KDE is not an OS platform... (And neither is Gnome)

Benoit Jacob jacob.benoit.1 at gmail.com
Sun Nov 1 14:58:08 GMT 2009


2009/11/1 David Faure <faure at kde.org>:
> On Saturday 31 October 2009, Luciano Montanaro wrote:
>> On venerdì 30 ottobre 2009, David Faure wrote:
>> > On Friday 30 October 2009, Benoit Jacob wrote:
>> > > 1) Make sure that both KIO and GVFS can be mounted into the OS's native
>> > >  VFS. 2) Make it so that KIO and GVFS agree on a filesystem layout (a
>> > > "name mangling" if you want) so that the same filename can be used
>> > > regardless of the choice of KIO or GVFS. By a "name mangling" i mean a
>> > > translation from addresses like "sftp://user@server/path" to addresses
>> > > like "/mountpoint/ssh/user/server/path".
>> >
>> > Please keep in mind the difference between sync and async APIs.
>> >
>> > You download a file over FTP. KIO is async: the application remains
>> >  responsive, you get a progress dialog. The "native VFS" is most of the
>> >  time used in a blocking way. fopen,fwrite,fclose. Which means the
>> >  application freezes until the FTP server sends the whole data. Not good.
>> > A remote filesystem is NOT like the local filesystem.
>>
>> Well, the filesystem calls are synchronous, yes, but that's not a problem
>>  for the file:// kioslave, is it?
>
> Right. But my point is that people saying "by mounting stuff into the filesystem
> we can allow even non-KDE non-Gnome applications to benefit from kioslaves"
> are omitting the fact that those non-kde non-gnome applications would then
> use synchronous API, and would block for a very long time.
> So a KIO-like API is needed. So mounting things into a filesystem mountpoint
> doesn't get you anything.

But what about my other mail above, where I mentioned that Linux 2.6
already has an async file io API? It's not our fault then, if these
apps use sync io when they want async io; or if they only want to use
sync io, then they shouldn't expect to take advantage of everything.
(and again, on other platforms that don't provide async file IO,
nothing changes).
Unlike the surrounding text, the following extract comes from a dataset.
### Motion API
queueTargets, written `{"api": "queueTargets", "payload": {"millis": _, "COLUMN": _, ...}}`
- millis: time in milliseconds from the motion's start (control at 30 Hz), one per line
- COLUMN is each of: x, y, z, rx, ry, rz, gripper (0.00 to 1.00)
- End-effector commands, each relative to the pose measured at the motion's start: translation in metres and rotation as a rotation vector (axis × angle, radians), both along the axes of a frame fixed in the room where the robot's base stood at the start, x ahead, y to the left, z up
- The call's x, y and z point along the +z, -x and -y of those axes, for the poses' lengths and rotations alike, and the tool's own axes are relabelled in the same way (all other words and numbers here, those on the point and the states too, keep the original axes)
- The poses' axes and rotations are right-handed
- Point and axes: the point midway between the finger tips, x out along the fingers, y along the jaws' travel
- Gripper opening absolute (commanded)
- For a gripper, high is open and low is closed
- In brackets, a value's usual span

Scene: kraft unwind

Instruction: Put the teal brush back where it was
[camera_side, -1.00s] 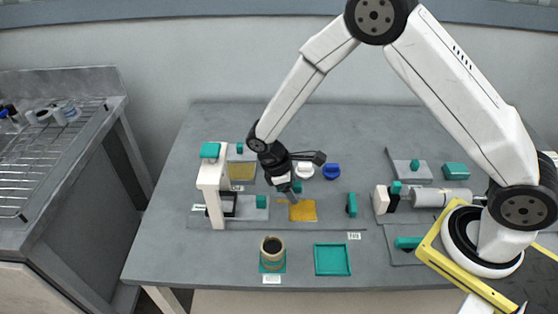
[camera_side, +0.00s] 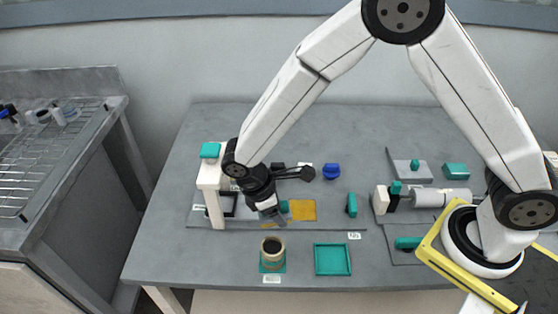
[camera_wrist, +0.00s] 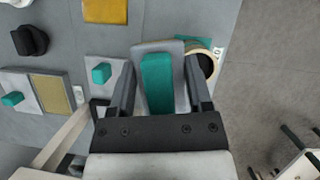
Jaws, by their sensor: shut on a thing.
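My gripper (camera_wrist: 160,95) is shut on the teal brush (camera_wrist: 157,85), a teal grip on a pale grey block. It holds the brush by the teal grip in the wrist view. In the side view my gripper (camera_side: 276,212) is just left of the golden pad (camera_side: 302,210), and the arm mostly hides the brush. In the wrist view the brush partly covers the tan roll (camera_wrist: 206,62). That roll (camera_side: 272,247) stands on a teal mat (camera_side: 272,265) near the front edge in the side view. I cannot tell how high the brush is.
A white post with a teal cap (camera_side: 210,151) stands close left of my gripper. An empty teal tray (camera_side: 332,260) lies at the front. A blue knob (camera_side: 331,171) is behind, and a teal block (camera_side: 351,205) is right of the pad. A grey roller (camera_side: 440,197) lies farther right.

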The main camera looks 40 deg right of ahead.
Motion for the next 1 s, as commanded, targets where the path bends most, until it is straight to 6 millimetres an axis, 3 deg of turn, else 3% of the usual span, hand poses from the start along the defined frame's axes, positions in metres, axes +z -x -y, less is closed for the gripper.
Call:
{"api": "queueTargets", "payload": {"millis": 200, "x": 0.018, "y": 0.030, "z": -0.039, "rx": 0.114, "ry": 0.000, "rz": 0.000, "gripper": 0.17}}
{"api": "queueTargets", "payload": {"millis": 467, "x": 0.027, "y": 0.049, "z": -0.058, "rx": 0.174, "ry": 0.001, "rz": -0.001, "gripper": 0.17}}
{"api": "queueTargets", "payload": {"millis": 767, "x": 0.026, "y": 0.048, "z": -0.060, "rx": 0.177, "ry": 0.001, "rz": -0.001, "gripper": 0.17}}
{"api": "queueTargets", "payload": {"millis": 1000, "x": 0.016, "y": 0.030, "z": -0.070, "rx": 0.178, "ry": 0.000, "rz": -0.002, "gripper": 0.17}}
Also note that many KIO slaves are pretty cool
already with sync IO, for example audiocd://...

Moreover there was another reason why mounting stuff into the
filesystem was nice: it allowed KIO-GVFS interoperability without one
relying on the other --- "on an equal footing". There the idea was to
reimplement that part of KIO/GVFS to use the async io API on Linux 2.6
 (while again, nothing changes on other platforms).